Goal >>
Copy the data exactly; pictures stay out of the copy.

Dataset excerpt >>
_____
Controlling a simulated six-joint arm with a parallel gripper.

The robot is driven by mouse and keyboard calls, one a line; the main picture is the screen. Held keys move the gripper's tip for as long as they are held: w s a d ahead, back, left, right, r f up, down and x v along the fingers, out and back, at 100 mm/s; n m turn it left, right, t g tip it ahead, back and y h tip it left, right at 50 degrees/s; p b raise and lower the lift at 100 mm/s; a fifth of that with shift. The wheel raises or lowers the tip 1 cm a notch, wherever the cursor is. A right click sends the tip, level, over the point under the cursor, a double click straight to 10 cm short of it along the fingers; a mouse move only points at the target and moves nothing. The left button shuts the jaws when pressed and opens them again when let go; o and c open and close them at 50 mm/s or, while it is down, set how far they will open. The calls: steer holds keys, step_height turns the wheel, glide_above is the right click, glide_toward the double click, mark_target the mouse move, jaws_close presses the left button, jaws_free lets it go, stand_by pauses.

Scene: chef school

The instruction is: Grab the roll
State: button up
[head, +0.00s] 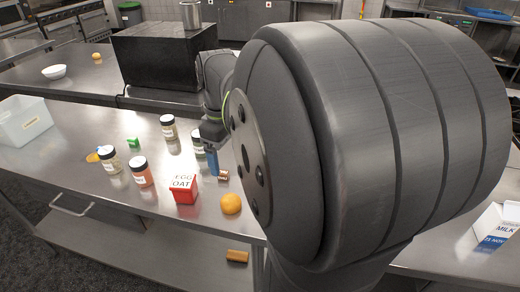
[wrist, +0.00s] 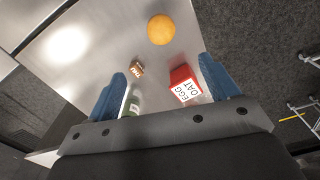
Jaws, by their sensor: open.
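A round orange-yellow thing, possibly the roll or an orange, lies on the steel table near its front edge (head: 231,203); it also shows at the top of the wrist view (wrist: 160,29). A small brown block (head: 223,175) sits close to my gripper (head: 212,162) and shows near the left finger in the wrist view (wrist: 136,69). I cannot tell for sure which thing is the roll. My gripper (wrist: 162,85) is open and points down at the table, its blue fingers wide apart. The round thing lies beyond the fingertips, untouched.
A red egg-and-oat box (head: 184,189) stands left of the round thing. Several jars (head: 141,171) stand further left, with a white bin (head: 22,120) at the far left. A brown piece (head: 237,256) lies on the lower shelf. A black box (head: 165,55) stands behind.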

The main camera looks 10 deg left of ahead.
_____
Problem solution >>
Controlling a simulated six-joint arm with a parallel gripper.

The robot is driven by mouse and keyboard calls, one a line; the main picture is the screen. Held keys move the gripper's tip for as long as they are held: w s a d ahead, back, left, right, r f up, down and x v along the fingers, out and back, at 100 mm/s; n m turn it left, right, t g tip it ahead, back and y h tip it left, right at 50 degrees/s; p b raise and lower the lift at 100 mm/s; a fifth of that with shift. The wheel raises or lowers the tip 1 cm a notch, wherever the cursor is. A right click sends the tip, level, over the point under the cursor, a double click straight to 10 cm short of it along the fingers; a mouse move only points at the target and moves nothing. The left button shuts the jaws when pressed and opens them again when let go; o and c open and close them at 50 mm/s or, while it is down, set how far they will open. The calls: steer holds keys, step_height turns the wheel, glide_above is the right click, glide_toward the double click, mark_target the mouse move, jaws_close presses the left button, jaws_free lets it go, stand_by pauses.

Scene: chef school

The instruction is: Grab the roll
State: button up
[head, +0.00s] 
[wrist, +0.00s] 
Jaws, by their sensor: open.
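A round orange-yellow thing, possibly the roll or an orange, lies on the steel table near its front edge (head: 231,203); it also shows at the top of the wrist view (wrist: 160,29). A small brown block (head: 223,175) sits close to my gripper (head: 212,162) and shows near the left finger in the wrist view (wrist: 136,69). I cannot tell for sure which thing is the roll. My gripper (wrist: 162,85) is open and points down at the table, its blue fingers wide apart. The round thing lies beyond the fingertips, untouched.
A red egg-and-oat box (head: 184,189) stands left of the round thing. Several jars (head: 141,171) stand further left, with a white bin (head: 22,120) at the far left. A brown piece (head: 237,256) lies on the lower shelf. A black box (head: 165,55) stands behind.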

The main camera looks 10 deg left of ahead.

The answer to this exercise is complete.